God longs for relationship with us,
and to give us genuinely Good News.
So we must read the Bible expecting to meet Jesus,
to hear something fresh,
something that will change and transform us.
But how practically should we incorporate reading the Bible into our daily lives?
Well, the public reading of the Bible
that we do together in church each week,
really is paramount.
Apart from the fact that much of the Bible was written to be read aloud,
if we neglect to come to church
we lose so much else in the way of Holy Communion,
fellowship, encouragement, teaching and community life.
But hearing the Bible read aloud on a Sunday
isn’t enough to really sustain us through the week.
There are many different habits and disciplines
that Christians have cultivated over the years.

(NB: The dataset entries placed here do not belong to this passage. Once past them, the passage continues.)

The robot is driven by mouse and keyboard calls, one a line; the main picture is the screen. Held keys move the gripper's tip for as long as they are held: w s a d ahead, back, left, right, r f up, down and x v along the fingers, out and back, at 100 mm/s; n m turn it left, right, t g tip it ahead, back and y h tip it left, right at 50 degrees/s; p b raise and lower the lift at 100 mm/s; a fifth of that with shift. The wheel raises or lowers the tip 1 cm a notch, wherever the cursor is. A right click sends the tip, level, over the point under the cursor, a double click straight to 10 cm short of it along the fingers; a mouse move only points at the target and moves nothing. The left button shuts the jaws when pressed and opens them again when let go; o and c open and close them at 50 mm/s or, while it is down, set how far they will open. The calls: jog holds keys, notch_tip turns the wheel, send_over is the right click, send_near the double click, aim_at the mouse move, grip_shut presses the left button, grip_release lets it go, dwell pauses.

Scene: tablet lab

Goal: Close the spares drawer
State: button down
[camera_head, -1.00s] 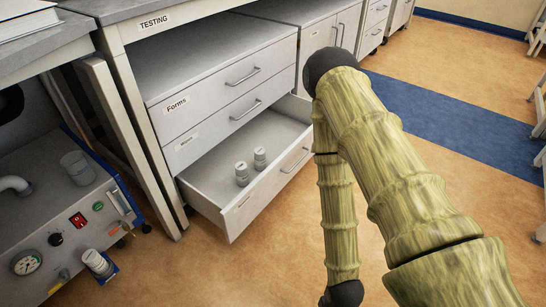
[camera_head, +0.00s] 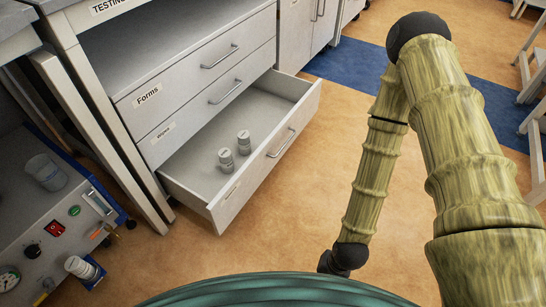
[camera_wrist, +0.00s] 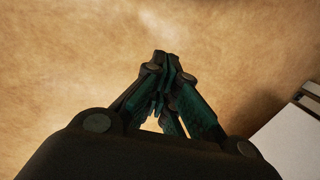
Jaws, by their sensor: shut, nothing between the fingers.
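The lowest drawer (camera_head: 278,160) of the grey cabinet is pulled out, and its label is too small to read. Two small white containers (camera_head: 226,160) stand inside it. The drawer has a bar handle (camera_head: 282,143) on its front. The drawers above it, one labelled Forms (camera_head: 190,75), are shut. My gripper (camera_wrist: 162,62) shows in the wrist view, its fingers together and empty above the tan floor. A pale flat surface with a corner shows at the right of that view; I cannot tell for sure that it is the drawer. My gripper is hidden in the head view.
A bench unit with a gauge, a red switch (camera_head: 57,229) and a beaker (camera_head: 46,172) stands at the left. A table leg (camera_head: 100,140) stands between it and the cabinet. Open floor (camera_head: 300,220) lies before the drawer. White stools stand at the far right.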

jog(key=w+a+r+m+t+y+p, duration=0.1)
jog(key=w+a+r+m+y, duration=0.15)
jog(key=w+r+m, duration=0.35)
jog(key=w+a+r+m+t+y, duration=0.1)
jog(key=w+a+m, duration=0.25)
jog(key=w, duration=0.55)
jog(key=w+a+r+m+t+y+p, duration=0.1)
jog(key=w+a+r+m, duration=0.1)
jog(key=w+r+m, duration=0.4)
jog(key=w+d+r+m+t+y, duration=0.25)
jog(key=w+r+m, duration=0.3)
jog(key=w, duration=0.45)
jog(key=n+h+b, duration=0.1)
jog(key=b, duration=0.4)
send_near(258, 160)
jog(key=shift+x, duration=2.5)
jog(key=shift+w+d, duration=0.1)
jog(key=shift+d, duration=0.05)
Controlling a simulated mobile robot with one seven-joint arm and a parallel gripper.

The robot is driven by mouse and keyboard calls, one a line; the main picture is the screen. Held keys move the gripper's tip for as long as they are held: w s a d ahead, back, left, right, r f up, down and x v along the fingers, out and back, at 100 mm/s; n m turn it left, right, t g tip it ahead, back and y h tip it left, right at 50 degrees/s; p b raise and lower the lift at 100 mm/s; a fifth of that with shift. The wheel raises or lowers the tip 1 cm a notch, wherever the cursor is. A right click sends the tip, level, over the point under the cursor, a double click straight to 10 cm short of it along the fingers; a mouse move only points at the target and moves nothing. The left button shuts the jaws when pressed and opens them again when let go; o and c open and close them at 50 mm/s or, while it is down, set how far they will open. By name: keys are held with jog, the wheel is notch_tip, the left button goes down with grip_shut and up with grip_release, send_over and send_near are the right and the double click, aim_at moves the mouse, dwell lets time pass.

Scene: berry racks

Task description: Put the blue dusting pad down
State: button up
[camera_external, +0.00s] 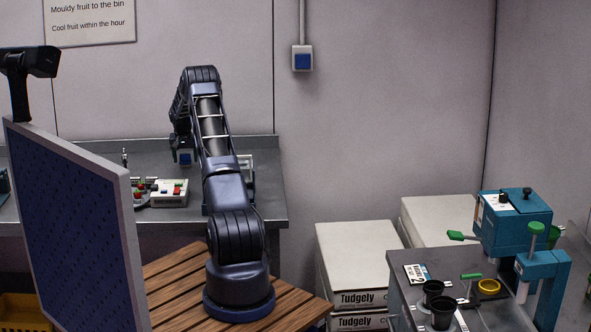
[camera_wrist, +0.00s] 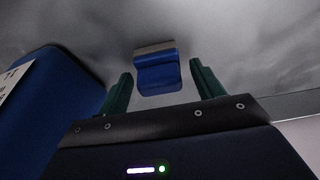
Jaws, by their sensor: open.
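The blue dusting pad (camera_wrist: 157,75) shows in the wrist view as a small blue block with a grey-brown strip along its far edge. It is in front of a grey metal surface. My gripper (camera_wrist: 158,80) has two dark green fingers, spread apart, one on each side of the pad. A gap shows between the pad and each finger. I cannot tell whether the pad rests fully on the surface. In the external view my arm bends down over the steel counter (camera_external: 262,190) at the back, and I cannot make out the fingers or the pad there.
A large blue object with a white label (camera_wrist: 62,90) stands close at left in the wrist view. In the external view, a white box with red and green parts (camera_external: 170,193) is on the counter left of my arm. Stacked white boxes (camera_external: 352,255) stand at right.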

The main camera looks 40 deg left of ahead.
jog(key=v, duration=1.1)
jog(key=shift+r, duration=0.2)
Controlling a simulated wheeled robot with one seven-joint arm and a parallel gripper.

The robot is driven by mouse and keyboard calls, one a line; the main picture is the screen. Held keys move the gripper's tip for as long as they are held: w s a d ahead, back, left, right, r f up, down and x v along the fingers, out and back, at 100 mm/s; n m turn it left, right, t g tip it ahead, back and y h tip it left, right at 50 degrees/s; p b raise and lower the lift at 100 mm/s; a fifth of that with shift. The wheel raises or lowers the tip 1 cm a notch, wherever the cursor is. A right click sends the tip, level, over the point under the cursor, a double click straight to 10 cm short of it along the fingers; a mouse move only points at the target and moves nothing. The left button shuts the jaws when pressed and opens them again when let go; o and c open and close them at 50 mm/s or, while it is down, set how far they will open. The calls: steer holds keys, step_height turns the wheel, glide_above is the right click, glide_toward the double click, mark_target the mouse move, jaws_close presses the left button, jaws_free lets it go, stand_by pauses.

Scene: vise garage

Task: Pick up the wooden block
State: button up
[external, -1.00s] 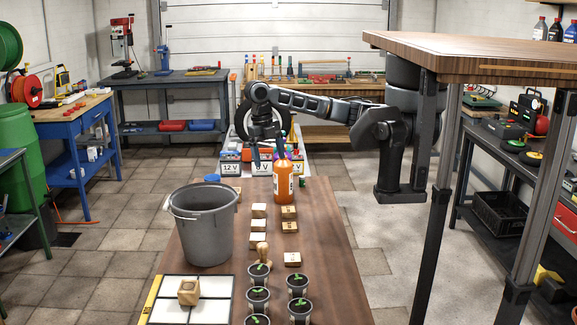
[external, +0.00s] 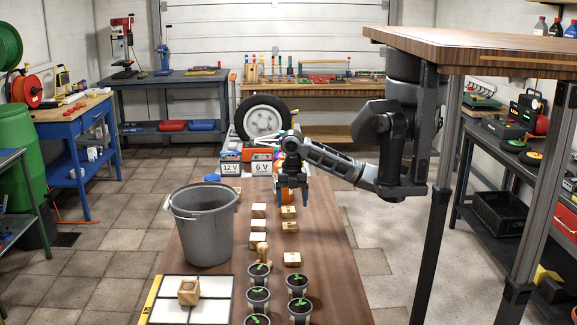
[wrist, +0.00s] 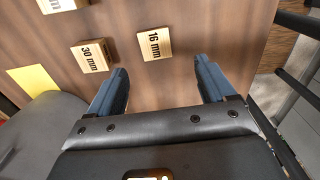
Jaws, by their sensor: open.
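Several small wooden blocks stand on the brown table (external: 335,270). In the external view they include a back left one (external: 259,210), a back right one (external: 289,212) and a front right one (external: 292,260). Another wooden block (external: 189,291) sits on the white panel at the front left. The wrist view shows a block marked 16 mm (wrist: 154,44) just beyond the fingertips, between their lines, and a block marked 30 mm (wrist: 93,56) to its left. My gripper (external: 293,201) is open and empty, pointing down above the table; its fingers also show in the wrist view (wrist: 160,68).
A grey bucket (external: 203,225) stands left of the blocks. Potted seedlings (external: 299,282) and a round-topped wooden piece (external: 262,250) stand at the front. A raised wooden tabletop (external: 480,55) is at the right.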

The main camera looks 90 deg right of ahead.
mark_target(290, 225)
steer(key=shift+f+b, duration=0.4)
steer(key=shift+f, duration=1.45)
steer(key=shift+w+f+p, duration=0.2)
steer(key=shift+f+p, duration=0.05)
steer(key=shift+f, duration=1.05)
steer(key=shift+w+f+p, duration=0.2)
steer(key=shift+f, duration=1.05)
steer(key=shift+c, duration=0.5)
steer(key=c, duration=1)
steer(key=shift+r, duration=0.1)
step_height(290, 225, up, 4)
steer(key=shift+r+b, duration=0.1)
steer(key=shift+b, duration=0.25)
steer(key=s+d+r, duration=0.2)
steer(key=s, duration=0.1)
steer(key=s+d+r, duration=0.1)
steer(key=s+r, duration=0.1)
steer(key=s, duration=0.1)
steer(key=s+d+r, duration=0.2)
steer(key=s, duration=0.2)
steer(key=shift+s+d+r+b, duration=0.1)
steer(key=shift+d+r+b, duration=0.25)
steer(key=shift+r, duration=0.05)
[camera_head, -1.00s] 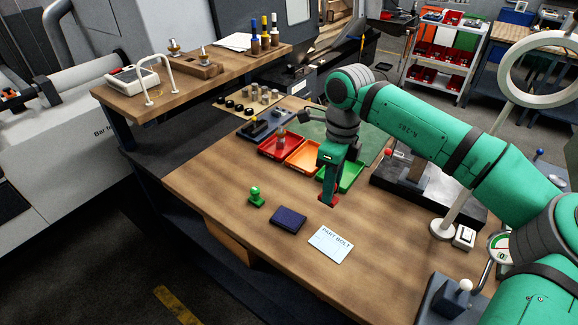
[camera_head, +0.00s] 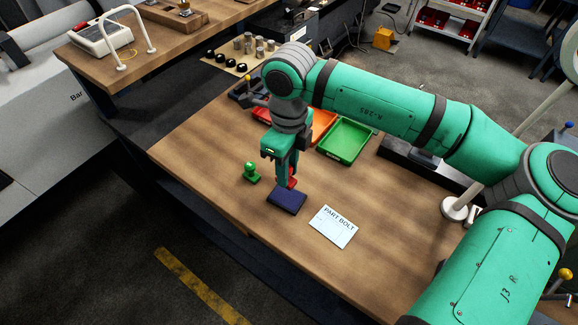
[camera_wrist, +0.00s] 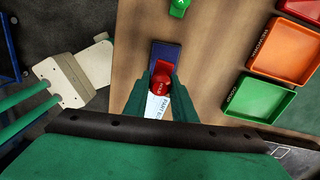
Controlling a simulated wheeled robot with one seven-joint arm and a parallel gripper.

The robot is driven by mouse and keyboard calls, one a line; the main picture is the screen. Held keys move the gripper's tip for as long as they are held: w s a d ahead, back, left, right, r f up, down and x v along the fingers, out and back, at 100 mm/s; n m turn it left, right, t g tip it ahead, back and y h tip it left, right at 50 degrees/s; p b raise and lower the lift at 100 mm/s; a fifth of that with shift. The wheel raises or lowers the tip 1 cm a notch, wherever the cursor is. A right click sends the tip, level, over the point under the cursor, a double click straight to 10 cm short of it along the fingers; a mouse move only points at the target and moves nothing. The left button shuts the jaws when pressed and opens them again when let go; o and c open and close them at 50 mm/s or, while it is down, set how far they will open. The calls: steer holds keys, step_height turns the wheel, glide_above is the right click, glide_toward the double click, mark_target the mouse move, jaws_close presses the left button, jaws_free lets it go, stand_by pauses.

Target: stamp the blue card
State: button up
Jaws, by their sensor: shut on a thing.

You will have your favourites.
One of mine is called lectio divina
– which is Latin for divine reading.
It is a very respectful, reverential, open-handedly curious way
of reading the Bible
which involves hearing a passage several times,
and listening for what the Holy Spirit may be saying through it.
I’ve left copies of the method for this at the back of church.
Please take one away and have a go.
One of the most ancient ways of reading the Bible the church has
is the daily office.
This is what a few of us gather here in church for in the mornings through the week,
and is otherwise known as morning and evening prayer.
And the office is basically portions of the Bible
arranged in a particular order as prayer.
We would be delighted if you would consider joining us
at 8.30am, Monday, Tues and Wednesday.
It’s a great way to begin your day,
and structure your week.
But there’s an app called Daily Prayer you can download,
if that suits you better.
Another idea to consider is gospel pairs.
This is a really simple arrangement,
involving you and a friend who also wants to read the Bible,
meeting up to read, discuss and pray about the Gospel reading for that week.
You can easily structure your time together
around the lectio divina method I’ve provided at the back.
If you prefer something a bit more straightforward
why not tackle the Gospel of Mark.
It’s the shortest of the Gospel accounts,
and its language is quite direct and plain
and it moves along at a good clip.
You could also try reading the Bible in a year,
or pick up a little daily devotional booklet from a Christian bookshop.
There are so many options.
However we decided to read the bible in daily life
the story of Jesus temptations in the desert
illustrates for us perfectly why it is so fruitful,
so supportive and life giving
to hear, read, mark, learn, and inwardly digest the Bible.
Because of his deep familiarity with Holy scripture
Jesus was able to use it to defend against the Devil’s temptations,
and stay on course for the future God had planned for him.
Living the Christian life is not always easy.
Its full of questions, doubts, fears, and yes, temptations.
To be a Christian is to be in relationship with God through Christ.
If we don’t spend time with God,
opening ourselves us up to the Spirit
through the words of scripture,
that relationship, like any that is neglected, will wither.
The Good News is that when we approach the Bible
with respect, reverence, open-handedness and curiosity,
when we set aside our selfish motivations,
and open our hearts with an expectancy
that Christ, the eternal Word of God
will speak to us,
we can be assured that he will reveal himself to us,
as a golden thread running clearly throughout its pages.
As Jesus found in the desert,
Holy scripture is an immense reservoir
from which the Spirit can draw to sustain and refresh us
when we face the challenges of living out our faith
on a day to day basis.
So, let us all take this opportunity in the life of St Mary’s
to review how and when we read the Bible,
and to consider opening our hearts
to a life changing encounter with living God
that will transform us, sustain us,
and guide us in our Christian pilgrimage.